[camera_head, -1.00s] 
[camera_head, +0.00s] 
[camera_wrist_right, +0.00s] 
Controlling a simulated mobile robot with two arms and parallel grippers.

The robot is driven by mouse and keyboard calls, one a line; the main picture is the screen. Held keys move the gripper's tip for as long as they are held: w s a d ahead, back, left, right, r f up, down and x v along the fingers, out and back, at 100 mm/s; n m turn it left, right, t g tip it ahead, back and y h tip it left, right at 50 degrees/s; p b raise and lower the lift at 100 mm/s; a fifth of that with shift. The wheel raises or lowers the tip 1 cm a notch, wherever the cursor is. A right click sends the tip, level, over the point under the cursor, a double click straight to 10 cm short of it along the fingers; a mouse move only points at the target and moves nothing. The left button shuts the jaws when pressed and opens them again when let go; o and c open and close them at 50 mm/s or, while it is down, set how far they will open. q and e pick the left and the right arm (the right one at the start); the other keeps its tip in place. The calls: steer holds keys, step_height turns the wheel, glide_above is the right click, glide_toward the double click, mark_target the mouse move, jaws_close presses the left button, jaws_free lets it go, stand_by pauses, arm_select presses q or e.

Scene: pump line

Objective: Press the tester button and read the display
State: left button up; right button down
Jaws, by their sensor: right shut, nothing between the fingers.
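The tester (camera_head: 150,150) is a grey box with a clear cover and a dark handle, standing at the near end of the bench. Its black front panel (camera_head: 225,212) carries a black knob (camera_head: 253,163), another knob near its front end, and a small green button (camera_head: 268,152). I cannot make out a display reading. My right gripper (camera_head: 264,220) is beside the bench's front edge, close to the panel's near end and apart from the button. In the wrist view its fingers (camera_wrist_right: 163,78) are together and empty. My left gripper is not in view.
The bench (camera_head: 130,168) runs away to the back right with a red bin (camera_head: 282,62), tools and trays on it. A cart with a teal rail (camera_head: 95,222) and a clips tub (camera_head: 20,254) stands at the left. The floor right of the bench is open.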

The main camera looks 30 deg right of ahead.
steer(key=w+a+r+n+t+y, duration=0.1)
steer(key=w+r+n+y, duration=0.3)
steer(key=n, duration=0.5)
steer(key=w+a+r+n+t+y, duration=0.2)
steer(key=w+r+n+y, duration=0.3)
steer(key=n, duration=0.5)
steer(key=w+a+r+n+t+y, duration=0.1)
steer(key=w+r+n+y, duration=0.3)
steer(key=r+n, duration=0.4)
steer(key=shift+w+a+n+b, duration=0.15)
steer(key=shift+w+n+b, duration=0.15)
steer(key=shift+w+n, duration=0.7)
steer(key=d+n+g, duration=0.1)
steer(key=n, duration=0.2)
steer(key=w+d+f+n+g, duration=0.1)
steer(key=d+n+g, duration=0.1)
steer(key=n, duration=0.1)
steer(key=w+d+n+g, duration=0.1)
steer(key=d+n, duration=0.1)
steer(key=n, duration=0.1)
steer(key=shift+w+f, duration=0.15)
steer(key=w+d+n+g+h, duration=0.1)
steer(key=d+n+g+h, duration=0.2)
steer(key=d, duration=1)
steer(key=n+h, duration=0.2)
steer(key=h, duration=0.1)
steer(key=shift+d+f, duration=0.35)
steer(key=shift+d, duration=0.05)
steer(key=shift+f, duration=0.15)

# # #

What do the lines above say from the one containing "Objective: Press the" down to the one containing "State: left button up; right button down"? Return them exactly, both end lines included, and only them.

Objective: Press the tester button and read the display
State: left button up; right button down

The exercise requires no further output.